How does my writing process work?

I use a computer, of course. If I had lived in the XIX century I would have used a quill, but now we have the magic of electronics that makes publishing easier. Oh wait, you mean to ask about my writing method, do you? Oh well...

Trieste, Italy
I am not sure I have a consistent process. I spend a couple of hours every day, weather good or bad, walking my dog. During these walks I let my mind wander; sometimes thoughts occur to me that I cannot easily shake off. Writing about them is a way to exorcise these mind-worms, a physical way to purge them from my mind and let them roam free one electron at a time, from my keyboard to the screen. Digital catharsis. When this happen, I mumbe for a few days about the subject, then try to find some photo in my archive that is remotely connected to the topic, and I start to write. Inevitably ending up to a different place from when I intended to be. But that's ok, isn't that what happens to characters anyway, once they leave the fingers of their writer (this is a reference to Luigi Pirandello)?

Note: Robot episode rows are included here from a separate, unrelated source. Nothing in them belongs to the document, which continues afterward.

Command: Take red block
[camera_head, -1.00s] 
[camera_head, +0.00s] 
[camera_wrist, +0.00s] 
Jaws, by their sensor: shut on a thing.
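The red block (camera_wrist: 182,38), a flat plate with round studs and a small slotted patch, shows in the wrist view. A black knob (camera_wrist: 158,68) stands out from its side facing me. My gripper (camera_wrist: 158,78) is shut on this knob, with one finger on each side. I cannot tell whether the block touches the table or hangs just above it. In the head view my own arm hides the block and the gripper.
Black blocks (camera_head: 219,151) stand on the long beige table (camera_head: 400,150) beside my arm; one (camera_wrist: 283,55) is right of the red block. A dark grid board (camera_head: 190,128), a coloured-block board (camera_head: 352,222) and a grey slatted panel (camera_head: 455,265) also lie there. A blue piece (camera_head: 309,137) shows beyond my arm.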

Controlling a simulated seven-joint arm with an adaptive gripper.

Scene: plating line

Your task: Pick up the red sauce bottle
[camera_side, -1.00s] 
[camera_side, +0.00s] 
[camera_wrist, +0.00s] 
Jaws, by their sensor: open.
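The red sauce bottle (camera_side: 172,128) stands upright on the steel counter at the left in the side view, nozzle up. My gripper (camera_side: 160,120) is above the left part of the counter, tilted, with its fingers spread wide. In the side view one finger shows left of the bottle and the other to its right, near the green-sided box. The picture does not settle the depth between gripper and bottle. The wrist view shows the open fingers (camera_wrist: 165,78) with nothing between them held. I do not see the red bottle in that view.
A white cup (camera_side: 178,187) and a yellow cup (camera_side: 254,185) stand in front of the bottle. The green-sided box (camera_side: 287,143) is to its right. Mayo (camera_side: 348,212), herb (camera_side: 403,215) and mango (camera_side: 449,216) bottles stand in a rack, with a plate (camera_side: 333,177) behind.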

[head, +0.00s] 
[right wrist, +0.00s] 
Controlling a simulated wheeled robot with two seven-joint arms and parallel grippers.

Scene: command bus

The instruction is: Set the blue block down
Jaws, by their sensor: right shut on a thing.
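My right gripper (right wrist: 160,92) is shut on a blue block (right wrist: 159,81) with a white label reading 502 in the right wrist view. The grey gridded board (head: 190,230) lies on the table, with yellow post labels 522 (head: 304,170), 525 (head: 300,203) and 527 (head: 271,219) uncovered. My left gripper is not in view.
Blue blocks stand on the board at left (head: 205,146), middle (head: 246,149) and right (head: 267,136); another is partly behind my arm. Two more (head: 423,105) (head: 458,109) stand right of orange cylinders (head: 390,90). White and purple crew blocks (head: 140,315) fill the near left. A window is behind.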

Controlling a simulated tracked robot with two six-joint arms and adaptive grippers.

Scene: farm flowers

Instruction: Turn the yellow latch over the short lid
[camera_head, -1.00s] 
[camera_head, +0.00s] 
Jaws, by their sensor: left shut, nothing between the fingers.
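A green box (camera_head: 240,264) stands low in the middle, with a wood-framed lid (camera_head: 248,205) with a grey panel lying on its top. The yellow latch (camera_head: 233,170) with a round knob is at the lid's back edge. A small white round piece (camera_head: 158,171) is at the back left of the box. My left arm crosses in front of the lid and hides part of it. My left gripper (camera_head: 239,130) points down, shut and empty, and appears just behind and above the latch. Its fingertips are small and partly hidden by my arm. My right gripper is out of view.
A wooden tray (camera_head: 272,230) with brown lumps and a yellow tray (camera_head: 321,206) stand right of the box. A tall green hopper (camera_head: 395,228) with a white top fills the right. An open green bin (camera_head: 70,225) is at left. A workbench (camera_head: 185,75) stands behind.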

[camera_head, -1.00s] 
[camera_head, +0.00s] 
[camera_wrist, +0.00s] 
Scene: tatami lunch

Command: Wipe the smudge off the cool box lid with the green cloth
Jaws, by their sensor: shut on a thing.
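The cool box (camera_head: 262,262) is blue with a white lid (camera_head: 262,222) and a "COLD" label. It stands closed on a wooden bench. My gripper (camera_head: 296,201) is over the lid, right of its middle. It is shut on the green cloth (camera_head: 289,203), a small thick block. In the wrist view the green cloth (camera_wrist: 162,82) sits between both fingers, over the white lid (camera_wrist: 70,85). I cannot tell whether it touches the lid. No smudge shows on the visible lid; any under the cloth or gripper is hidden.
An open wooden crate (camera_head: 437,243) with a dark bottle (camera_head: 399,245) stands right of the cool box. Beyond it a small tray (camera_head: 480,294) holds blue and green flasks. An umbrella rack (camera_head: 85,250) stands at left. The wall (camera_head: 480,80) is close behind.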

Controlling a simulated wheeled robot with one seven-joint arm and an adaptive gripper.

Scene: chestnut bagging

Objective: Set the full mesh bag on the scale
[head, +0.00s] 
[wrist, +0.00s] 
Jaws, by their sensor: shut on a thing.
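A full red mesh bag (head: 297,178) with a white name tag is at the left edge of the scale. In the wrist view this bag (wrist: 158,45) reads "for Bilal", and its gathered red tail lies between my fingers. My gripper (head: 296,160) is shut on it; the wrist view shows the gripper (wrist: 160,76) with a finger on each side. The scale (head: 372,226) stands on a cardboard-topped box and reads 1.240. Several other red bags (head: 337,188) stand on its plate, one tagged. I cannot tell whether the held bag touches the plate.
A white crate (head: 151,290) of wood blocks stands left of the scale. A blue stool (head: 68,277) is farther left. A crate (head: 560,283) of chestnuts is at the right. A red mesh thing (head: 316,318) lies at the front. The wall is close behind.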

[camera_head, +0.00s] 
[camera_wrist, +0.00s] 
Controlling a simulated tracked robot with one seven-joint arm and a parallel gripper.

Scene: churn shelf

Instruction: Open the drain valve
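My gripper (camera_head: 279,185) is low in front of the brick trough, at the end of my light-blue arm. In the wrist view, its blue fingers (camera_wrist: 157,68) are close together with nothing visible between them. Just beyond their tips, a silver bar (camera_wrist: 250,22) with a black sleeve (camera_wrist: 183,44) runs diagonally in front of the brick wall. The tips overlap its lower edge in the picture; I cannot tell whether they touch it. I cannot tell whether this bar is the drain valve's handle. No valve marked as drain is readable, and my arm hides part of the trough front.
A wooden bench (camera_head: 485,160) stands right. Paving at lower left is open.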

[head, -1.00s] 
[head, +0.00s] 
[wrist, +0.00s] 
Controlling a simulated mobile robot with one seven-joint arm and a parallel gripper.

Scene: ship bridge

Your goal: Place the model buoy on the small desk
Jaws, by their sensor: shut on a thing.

At the beginning (10 years ago, when I started the first incarnation of this blog) I posted more frequently, and the process what the reverse: first I chose the photo, then I wrote a caption for it. Now that the internet has changed (with the raise of social media) my photos go mostly on Google+, freeing my hand to tell stories on my blog, albeit at a slower pace.


Ok. what's next? Ah, I have to tag somebody to continue with this. Mmm, let's send the ball back to Japan to +Elizabeth Tasker. Why? Because she is a fellow astronomers and she also writes a mix of science and lifestyle posts in her blog. If you think I travel a lot, think how she has made her travel status permanent by moving to beautiful Sapporo. Elizabeth, the ball is on your court!